Discussion in 'Traditional Folders and Fixed Blades' started by Anabasis, Jan 23, 2013.

  1. Anabasis


    Jan 16, 2013
    I understand why locks are useful on knives- no one wants a blade to close on them while trying to accomplish a task. However, for the kind of tasks most of us use our knives for on an everyday basis, this lock seems to be mostly irrelevant. In the last year or so I've reserved my locking folders for campsite and outdoor use, and even then the slipjoin Vic Pioneer handles most of those tasks just fine. Yet, I perceive an anti-slipjoint bias among some folder carriers that baffles me. The lock seems to have become something of a lock for the sake of having a lock, with all the variations and tricky new designs of lock that companies will invent to market their knives. I don't doubt that there are many on this site who regularly put their folders to work on tasks that make having a locking blade very handy, but again, I'm not convinced that this accounts for certain lock-centric tendencies on its own. I would like to hear some thoughts on this phenomenon.
  2. Bigfattyt

    Bigfattyt Gold Member Gold Member

    Jun 23, 2007
    I carry traditional slip joints daily, and am also amused by the "need" for a lock.

    Don't get me wrong, I have locking folders that I use. I carry my locking folders as a "I might need a knife for non cutting tasks" (specifically I carry locking folders as back up to a gun).
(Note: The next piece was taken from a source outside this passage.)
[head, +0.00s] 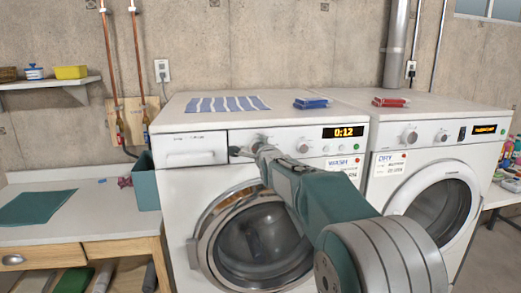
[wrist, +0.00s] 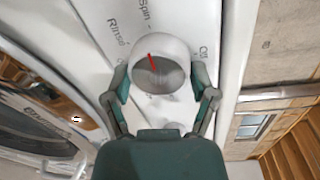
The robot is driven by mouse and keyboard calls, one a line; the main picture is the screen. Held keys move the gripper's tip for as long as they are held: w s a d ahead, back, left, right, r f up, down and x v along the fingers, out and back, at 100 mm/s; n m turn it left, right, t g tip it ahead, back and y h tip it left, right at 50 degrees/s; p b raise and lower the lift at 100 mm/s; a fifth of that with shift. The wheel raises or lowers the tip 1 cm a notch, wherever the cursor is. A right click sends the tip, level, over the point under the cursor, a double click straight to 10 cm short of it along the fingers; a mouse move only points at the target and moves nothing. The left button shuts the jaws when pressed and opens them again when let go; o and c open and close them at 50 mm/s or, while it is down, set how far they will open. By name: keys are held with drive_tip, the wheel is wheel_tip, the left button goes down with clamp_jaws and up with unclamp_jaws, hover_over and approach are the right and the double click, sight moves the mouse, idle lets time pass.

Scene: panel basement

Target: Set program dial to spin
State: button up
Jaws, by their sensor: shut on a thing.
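The round white program dial (wrist: 175,52) is on the washer's panel in the wrist view. Its red pointer line (wrist: 152,62) points up and slightly left, close to the direction of the printed word Spin (wrist: 145,10), a little toward Rinse (wrist: 117,32). Off (wrist: 203,52) is printed to the dial's right. My gripper (wrist: 166,84) is shut on the dial, with one finger on each side. In the head view my gripper (head: 255,148) is at the left part of the control panel of the washer (head: 180,195), and it largely hides the dial.
Another knob (head: 303,138) and the display reading 0:12 (head: 350,132) are to the right on the same panel. A dryer (head: 385,190) stands to the right. A striped cloth (head: 228,104) and a blue-topped item (head: 312,103) lie on top. A bench (head: 75,225) stands left.

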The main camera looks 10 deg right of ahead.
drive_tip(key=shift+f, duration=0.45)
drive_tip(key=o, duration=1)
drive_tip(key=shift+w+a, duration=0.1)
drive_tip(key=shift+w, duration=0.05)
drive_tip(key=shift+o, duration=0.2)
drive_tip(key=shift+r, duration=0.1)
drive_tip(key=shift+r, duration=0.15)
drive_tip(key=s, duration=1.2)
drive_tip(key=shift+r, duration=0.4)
    I have never cut my self with a non locking folder (as an adult) where the lack of a lock was the reason for the cut.
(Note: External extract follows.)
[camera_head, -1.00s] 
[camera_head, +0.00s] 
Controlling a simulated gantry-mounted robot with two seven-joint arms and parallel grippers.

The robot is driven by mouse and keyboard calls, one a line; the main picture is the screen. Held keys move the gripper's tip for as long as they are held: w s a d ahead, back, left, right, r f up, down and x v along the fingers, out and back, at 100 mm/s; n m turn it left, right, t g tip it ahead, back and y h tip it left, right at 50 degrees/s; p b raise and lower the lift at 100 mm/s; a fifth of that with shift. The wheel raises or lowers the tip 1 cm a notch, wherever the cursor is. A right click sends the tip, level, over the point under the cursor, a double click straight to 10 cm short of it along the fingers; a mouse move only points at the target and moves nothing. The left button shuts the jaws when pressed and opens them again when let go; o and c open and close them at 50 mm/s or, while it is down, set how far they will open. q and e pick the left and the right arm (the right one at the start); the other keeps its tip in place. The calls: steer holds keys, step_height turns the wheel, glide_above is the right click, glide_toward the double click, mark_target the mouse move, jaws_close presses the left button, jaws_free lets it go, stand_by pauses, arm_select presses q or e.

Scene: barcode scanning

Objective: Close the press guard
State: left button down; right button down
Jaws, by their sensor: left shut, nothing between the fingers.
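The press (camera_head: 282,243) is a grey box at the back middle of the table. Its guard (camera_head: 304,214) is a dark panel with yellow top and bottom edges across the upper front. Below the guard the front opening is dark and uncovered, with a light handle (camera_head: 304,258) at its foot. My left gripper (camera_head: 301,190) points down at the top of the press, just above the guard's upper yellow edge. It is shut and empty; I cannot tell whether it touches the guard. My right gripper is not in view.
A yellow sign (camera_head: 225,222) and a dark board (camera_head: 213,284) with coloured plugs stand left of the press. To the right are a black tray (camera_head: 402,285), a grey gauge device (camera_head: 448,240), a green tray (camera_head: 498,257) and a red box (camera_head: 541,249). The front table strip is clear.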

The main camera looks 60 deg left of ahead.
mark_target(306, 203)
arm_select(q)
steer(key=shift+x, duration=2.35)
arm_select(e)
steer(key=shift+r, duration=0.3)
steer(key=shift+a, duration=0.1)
    I cut my self all the time on them, don't get me wrong, I play with traditional folders with strong locks and sharp edges enough, that I nick my self occasionally.

    All my serious cuts have come either from a locking knife, or a fixed blade.
  3. t1mpani

    t1mpani Platinum Member Platinum Member

    Jun 6, 2002
    Trying to explain why people like locks to someone who doesn't particularly like them is, to my mind, rather like trying to explain why there are people who will go on a website devoted to the discussion of knives to people who aren't really interested in knives. People like what they like. I'm sure there will be many derisive "mall-ninja" comments to follow, but most of that is just the widespread tendency of many who feel better by criticizing others---something which has never, successfully, been explained to me. ;)
  4. Daniel Koster

    Daniel Koster www.kosterknives.com Knifemaker / Craftsman / Service Provider

    Oct 18, 2001
    Bring on the flames....hahaha

    It is true that most of my first knives were slipjoints - and they are dang handy!

    Ever have one close on you unexpectedly? It only takes one time for most folks to relegate them to "light duty" chores.

    I think for EDC, a slippie is a great knife.

    But sometimes you just want to bang, twist, smash, stab stuff. :p

  5. For me, I've found that if I really need a one hand opener, I'll probably need a fixed blade even more, and a fixed blade would be the right tool for the job. There have been few times, I've found, when I didn't need more than either my Case peanut, or Victorinox farmer. I don't really need the slipjoint collection I have, and don't really need the one hand openers I have left. However, I like the knives themselves, and still get enjoyment out of using the frame lock, liner lock, Axis lock and ball bearing lock. I don't think I have any one hand openers with mid or back locks, although I have an old 1984 R1303 Remington, and two Great Eastern 72 lockbacks. The only one I carry sometimes is my Tidioute Beaver 72, and that is rare. I just prefer to carry my single blade 73. I forget which custom maker "resurrected" the already existing liner lock, Ron Lake? Chris Reeve made the frame lock. Liner locks have been on traditional knives for a long time, originating back in the 40's, at least, I know someone will be along with the correct date.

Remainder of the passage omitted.